• _WHAT IS BEING ASKED_
Repeat every record below exactly as written.
++++ AVAILABLE DATA ++++
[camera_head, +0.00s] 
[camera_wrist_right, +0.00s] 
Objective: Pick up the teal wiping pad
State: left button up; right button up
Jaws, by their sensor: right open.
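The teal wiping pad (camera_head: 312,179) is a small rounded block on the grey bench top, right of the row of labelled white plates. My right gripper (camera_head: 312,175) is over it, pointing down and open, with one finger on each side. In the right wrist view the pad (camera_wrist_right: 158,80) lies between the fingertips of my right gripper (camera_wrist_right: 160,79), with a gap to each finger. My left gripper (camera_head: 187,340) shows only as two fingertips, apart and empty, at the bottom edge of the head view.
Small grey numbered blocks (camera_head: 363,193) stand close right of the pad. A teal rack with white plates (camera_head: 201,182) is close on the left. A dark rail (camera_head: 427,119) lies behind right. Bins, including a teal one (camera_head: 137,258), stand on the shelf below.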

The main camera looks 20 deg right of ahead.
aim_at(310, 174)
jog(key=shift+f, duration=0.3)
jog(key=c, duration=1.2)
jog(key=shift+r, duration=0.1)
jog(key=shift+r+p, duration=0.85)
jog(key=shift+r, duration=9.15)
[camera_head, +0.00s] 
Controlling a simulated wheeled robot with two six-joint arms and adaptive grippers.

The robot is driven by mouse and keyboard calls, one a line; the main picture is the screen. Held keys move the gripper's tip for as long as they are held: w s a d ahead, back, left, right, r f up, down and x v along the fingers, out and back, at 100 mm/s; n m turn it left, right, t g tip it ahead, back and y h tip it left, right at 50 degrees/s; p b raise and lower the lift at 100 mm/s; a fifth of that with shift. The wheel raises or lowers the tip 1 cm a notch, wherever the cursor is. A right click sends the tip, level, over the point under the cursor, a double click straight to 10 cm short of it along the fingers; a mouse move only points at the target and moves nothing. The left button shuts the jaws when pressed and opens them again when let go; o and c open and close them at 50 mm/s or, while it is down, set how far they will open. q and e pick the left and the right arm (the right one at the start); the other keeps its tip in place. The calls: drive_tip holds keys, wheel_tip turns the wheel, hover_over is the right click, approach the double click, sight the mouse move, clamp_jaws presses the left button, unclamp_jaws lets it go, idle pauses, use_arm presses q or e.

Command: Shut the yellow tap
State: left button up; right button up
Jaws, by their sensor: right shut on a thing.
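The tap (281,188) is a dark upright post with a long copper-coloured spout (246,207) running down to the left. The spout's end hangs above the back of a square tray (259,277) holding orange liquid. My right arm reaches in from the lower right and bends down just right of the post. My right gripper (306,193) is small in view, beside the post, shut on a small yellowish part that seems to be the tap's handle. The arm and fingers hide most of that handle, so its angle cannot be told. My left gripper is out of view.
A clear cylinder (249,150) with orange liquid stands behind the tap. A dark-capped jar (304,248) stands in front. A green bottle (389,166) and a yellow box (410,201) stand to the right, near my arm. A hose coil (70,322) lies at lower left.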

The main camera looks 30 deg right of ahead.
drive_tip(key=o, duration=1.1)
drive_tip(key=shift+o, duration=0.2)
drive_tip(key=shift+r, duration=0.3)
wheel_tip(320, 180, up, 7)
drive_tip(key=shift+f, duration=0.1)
++++
• _EXERCISE ANSWER_
[camera_head, +0.00s] 
[camera_wrist_right, +0.00s] 
Objective: Pick up the teal wiping pad
State: left button up; right button up
Jaws, by their sensor: right open.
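The teal wiping pad (camera_head: 312,179) is a small rounded block on the grey bench top, right of the row of labelled white plates. My right gripper (camera_head: 312,175) is over it, pointing down and open, with one finger on each side. In the right wrist view the pad (camera_wrist_right: 158,80) lies between the fingertips of my right gripper (camera_wrist_right: 160,79), with a gap to each finger. My left gripper (camera_head: 187,340) shows only as two fingertips, apart and empty, at the bottom edge of the head view.
Small grey numbered blocks (camera_head: 363,193) stand close right of the pad. A teal rack with white plates (camera_head: 201,182) is close on the left. A dark rail (camera_head: 427,119) lies behind right. Bins, including a teal one (camera_head: 137,258), stand on the shelf below.

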The main camera looks 20 deg right of ahead.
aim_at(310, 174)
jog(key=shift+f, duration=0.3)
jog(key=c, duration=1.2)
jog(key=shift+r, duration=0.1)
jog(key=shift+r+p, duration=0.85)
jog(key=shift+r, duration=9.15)
[camera_head, +0.00s] 
Controlling a simulated wheeled robot with two six-joint arms and adaptive grippers.

The robot is driven by mouse and keyboard calls, one a line; the main picture is the screen. Held keys move the gripper's tip for as long as they are held: w s a d ahead, back, left, right, r f up, down and x v along the fingers, out and back, at 100 mm/s; n m turn it left, right, t g tip it ahead, back and y h tip it left, right at 50 degrees/s; p b raise and lower the lift at 100 mm/s; a fifth of that with shift. The wheel raises or lowers the tip 1 cm a notch, wherever the cursor is. A right click sends the tip, level, over the point under the cursor, a double click straight to 10 cm short of it along the fingers; a mouse move only points at the target and moves nothing. The left button shuts the jaws when pressed and opens them again when let go; o and c open and close them at 50 mm/s or, while it is down, set how far they will open. q and e pick the left and the right arm (the right one at the start); the other keeps its tip in place. The calls: drive_tip holds keys, wheel_tip turns the wheel, hover_over is the right click, approach the double click, sight the mouse move, clamp_jaws presses the left button, unclamp_jaws lets it go, idle pauses, use_arm presses q or e.

Command: Shut the yellow tap
State: left button up; right button up
Jaws, by their sensor: right shut on a thing.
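The tap (281,188) is a dark upright post with a long copper-coloured spout (246,207) running down to the left. The spout's end hangs above the back of a square tray (259,277) holding orange liquid. My right arm reaches in from the lower right and bends down just right of the post. My right gripper (306,193) is small in view, beside the post, shut on a small yellowish part that seems to be the tap's handle. The arm and fingers hide most of that handle, so its angle cannot be told. My left gripper is out of view.
A clear cylinder (249,150) with orange liquid stands behind the tap. A dark-capped jar (304,248) stands in front. A green bottle (389,166) and a yellow box (410,201) stand to the right, near my arm. A hose coil (70,322) lies at lower left.

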The main camera looks 30 deg right of ahead.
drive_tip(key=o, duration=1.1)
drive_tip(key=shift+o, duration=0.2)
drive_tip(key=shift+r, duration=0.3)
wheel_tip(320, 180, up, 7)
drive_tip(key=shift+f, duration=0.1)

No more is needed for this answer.